Examine the material below. Gather every line in which the string "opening" appears.

— START Record list —

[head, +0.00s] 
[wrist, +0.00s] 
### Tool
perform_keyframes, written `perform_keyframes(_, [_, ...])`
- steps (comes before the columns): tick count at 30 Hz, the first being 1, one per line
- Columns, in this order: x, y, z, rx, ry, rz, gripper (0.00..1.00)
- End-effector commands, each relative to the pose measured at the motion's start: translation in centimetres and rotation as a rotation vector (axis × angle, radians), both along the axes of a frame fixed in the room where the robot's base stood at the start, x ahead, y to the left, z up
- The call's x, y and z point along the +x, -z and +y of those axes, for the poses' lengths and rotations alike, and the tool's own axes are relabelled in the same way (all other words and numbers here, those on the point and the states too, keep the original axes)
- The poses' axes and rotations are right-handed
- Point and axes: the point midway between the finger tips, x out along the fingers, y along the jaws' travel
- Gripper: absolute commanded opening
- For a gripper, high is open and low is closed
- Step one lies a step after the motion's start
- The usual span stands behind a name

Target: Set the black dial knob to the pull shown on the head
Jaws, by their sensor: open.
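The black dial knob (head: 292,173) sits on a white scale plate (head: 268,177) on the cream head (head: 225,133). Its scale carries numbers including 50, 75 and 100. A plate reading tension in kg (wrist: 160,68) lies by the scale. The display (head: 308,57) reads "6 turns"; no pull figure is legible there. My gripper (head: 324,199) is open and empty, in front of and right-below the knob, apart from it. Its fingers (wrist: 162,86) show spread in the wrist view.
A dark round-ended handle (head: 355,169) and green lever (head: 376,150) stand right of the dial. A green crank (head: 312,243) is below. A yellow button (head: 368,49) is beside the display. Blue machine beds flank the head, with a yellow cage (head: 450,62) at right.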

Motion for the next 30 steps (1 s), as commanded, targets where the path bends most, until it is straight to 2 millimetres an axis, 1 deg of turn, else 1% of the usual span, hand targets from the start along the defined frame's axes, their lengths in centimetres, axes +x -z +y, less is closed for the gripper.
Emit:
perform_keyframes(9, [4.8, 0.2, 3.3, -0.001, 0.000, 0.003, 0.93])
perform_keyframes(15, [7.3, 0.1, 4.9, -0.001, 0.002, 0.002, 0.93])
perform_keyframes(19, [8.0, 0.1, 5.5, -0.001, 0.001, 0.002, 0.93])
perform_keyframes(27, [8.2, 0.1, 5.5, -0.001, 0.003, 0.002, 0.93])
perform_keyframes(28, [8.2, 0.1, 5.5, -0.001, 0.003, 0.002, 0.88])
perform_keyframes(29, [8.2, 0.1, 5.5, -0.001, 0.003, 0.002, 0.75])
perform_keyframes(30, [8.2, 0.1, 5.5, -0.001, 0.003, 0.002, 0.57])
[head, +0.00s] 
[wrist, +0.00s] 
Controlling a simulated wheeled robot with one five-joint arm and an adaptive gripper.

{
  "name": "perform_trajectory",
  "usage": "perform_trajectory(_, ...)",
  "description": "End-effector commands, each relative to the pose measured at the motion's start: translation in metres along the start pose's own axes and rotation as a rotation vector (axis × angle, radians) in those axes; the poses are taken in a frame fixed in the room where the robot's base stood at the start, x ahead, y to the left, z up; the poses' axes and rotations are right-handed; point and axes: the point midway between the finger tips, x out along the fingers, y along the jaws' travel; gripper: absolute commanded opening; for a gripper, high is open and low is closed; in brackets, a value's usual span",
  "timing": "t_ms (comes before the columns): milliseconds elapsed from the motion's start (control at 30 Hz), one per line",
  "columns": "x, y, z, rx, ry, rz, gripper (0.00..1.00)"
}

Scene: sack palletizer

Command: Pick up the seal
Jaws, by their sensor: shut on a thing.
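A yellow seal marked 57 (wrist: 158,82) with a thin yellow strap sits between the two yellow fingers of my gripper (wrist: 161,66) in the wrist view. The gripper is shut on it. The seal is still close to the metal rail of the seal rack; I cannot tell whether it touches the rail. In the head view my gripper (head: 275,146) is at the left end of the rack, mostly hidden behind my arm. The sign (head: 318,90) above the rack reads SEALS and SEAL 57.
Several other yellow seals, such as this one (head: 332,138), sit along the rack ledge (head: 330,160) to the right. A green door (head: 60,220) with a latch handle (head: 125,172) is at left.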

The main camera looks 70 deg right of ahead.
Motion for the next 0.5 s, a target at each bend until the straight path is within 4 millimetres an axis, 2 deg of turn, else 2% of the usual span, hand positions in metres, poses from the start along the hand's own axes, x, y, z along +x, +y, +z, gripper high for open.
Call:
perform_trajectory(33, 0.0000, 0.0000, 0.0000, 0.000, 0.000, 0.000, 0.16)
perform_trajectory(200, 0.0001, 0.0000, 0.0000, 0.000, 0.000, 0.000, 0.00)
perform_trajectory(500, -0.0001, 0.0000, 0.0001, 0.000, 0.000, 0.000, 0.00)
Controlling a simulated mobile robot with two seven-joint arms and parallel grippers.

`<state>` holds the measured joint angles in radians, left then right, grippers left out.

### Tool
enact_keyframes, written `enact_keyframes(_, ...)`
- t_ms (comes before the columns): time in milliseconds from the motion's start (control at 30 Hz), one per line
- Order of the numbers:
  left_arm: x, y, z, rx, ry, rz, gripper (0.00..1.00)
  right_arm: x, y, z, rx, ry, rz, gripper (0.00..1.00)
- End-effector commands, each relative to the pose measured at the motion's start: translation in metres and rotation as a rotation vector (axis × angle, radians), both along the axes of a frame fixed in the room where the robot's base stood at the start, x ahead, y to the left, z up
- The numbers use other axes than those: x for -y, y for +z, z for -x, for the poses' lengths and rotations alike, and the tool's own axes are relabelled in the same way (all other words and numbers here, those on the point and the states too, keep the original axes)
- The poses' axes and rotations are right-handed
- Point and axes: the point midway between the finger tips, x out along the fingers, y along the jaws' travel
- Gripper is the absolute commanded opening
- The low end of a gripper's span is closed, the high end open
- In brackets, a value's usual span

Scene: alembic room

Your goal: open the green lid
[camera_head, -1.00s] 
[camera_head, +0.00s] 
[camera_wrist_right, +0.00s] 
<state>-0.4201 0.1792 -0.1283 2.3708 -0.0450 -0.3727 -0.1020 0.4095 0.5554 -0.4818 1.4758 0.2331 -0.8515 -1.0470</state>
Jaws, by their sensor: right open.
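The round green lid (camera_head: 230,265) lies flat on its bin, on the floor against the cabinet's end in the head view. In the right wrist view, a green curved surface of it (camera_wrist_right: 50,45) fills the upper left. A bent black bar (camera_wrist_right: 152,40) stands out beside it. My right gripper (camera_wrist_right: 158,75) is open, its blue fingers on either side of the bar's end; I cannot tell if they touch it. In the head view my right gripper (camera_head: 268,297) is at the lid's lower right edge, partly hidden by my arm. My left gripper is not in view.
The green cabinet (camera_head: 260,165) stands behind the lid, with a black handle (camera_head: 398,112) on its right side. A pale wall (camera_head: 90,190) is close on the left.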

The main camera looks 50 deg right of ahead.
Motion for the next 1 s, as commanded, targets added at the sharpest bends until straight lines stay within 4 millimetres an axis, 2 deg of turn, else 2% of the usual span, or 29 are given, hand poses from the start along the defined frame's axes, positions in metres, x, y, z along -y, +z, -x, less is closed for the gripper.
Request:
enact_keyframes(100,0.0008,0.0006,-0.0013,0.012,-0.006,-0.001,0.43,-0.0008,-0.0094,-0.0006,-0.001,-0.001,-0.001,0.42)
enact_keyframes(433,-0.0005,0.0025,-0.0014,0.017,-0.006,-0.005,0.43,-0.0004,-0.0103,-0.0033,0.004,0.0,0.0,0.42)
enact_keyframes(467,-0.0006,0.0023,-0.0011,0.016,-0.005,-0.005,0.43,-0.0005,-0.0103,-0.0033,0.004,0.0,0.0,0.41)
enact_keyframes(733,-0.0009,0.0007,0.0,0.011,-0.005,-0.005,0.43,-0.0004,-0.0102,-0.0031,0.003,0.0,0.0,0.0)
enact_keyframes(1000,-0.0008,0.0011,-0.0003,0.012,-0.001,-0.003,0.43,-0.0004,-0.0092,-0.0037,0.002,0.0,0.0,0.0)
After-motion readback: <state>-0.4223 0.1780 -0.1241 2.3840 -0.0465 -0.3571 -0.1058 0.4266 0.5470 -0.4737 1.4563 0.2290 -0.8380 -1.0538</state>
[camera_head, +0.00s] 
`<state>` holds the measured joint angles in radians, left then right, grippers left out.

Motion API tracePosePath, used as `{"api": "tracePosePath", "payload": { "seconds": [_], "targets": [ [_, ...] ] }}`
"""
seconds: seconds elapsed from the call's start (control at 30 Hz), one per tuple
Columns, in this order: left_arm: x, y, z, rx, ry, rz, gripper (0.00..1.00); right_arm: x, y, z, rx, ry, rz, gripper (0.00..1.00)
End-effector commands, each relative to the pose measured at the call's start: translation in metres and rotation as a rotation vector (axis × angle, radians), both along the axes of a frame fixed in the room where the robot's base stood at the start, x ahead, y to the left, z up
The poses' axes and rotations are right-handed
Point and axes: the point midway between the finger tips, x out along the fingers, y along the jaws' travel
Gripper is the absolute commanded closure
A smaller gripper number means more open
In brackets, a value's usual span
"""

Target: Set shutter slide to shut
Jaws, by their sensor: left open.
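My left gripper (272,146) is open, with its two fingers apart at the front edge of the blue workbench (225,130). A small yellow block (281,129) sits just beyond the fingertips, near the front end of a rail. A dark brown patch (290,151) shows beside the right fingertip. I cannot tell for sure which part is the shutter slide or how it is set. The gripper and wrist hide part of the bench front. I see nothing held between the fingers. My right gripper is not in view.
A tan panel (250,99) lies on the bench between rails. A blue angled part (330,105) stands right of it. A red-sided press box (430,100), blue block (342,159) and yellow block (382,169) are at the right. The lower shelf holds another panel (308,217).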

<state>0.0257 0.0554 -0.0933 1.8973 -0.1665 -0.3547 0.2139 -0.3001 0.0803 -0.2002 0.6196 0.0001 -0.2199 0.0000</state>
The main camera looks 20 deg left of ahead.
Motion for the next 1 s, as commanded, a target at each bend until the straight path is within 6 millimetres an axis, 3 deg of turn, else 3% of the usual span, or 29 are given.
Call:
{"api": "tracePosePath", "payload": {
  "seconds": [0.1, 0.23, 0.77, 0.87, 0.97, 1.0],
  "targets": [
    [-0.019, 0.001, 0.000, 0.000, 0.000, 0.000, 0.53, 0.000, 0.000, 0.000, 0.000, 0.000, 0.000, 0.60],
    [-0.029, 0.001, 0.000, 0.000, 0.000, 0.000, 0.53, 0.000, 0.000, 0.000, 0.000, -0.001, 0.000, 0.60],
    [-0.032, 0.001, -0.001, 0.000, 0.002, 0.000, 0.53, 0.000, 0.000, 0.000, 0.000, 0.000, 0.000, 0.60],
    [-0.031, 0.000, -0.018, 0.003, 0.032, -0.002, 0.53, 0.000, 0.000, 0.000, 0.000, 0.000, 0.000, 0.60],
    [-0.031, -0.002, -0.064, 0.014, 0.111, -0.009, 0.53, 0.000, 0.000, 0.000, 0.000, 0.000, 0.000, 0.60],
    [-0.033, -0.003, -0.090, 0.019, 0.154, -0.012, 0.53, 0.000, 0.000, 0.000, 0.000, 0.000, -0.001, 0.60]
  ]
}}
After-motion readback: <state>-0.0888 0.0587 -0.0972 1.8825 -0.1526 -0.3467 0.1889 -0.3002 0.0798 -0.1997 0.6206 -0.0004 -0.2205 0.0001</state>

— END Record list —

### [Response to this exercise]
- Gripper: absolute commanded opening
  "description": "End-effector commands, each relative to the pose measured at the motion's start: translation in metres along the start pose's own axes and rotation as a rotation vector (axis × angle, radians) in those axes; the poses are taken in a frame fixed in the room where the robot's base stood at the start, x ahead, y to the left, z up; the poses' axes and rotations are right-handed; point and axes: the point midway between the finger tips, x out along the fingers, y along the jaws' travel; gripper: absolute commanded opening; for a gripper, high is open and low is closed; in brackets, a value's usual span",
- Gripper is the absolute commanded opening

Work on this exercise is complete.